### Written instruction
Filter the entries and keep only the lines where the string "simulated" appears.

::::

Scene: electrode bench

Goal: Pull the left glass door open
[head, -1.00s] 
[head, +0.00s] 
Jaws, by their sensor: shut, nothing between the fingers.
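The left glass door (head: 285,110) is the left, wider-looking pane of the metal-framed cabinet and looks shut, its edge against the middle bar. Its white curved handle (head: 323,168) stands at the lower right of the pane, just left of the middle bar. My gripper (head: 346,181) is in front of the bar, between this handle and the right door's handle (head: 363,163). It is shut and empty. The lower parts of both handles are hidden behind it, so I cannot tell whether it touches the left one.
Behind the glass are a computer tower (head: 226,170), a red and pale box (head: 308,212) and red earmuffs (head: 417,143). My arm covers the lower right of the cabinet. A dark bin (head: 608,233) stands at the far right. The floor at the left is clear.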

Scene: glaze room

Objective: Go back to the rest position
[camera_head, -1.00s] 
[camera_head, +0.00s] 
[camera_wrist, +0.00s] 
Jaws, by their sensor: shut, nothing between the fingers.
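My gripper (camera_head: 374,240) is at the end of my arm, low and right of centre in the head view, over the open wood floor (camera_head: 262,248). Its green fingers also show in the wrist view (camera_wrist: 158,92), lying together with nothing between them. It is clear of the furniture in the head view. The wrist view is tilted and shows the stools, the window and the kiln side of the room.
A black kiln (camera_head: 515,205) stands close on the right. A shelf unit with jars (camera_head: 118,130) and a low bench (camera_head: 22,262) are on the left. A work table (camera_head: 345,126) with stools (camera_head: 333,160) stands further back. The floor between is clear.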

::::

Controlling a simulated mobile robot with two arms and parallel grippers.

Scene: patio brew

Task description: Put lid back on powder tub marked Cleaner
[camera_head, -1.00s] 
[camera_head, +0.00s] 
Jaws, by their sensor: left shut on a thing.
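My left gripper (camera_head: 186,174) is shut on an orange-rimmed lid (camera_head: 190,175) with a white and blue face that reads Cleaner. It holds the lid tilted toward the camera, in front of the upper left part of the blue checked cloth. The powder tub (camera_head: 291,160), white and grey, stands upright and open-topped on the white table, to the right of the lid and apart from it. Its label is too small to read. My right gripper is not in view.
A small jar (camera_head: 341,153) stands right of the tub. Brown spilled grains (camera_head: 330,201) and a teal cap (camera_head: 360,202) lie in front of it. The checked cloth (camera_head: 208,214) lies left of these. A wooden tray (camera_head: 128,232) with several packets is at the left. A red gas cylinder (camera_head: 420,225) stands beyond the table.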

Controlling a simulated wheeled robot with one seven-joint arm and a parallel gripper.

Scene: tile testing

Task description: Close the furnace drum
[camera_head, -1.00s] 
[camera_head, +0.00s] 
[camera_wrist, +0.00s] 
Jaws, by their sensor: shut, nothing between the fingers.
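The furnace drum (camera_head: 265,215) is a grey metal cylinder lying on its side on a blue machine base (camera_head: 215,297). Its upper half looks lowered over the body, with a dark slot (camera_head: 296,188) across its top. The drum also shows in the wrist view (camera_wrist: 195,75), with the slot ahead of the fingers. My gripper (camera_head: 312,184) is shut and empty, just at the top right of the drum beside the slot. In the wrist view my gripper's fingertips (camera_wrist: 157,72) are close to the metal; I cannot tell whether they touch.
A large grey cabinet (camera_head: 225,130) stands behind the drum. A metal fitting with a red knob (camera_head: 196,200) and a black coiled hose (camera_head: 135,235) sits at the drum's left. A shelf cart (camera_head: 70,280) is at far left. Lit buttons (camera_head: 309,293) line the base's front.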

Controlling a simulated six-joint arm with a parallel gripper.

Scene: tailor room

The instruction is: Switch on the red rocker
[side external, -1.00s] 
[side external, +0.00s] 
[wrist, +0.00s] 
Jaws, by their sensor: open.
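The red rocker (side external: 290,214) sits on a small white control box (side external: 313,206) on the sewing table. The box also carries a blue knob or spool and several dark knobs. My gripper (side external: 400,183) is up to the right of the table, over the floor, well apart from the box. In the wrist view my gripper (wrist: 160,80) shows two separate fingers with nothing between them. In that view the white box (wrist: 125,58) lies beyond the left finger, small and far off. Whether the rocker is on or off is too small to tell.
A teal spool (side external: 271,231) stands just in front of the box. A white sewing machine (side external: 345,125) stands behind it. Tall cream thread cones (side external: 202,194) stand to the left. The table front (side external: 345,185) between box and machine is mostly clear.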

::::

### Task solution
Controlling a simulated mobile robot with two arms and parallel grippers.
Controlling a simulated wheeled robot with one seven-joint arm and a parallel gripper.
Controlling a simulated six-joint arm with a parallel gripper.

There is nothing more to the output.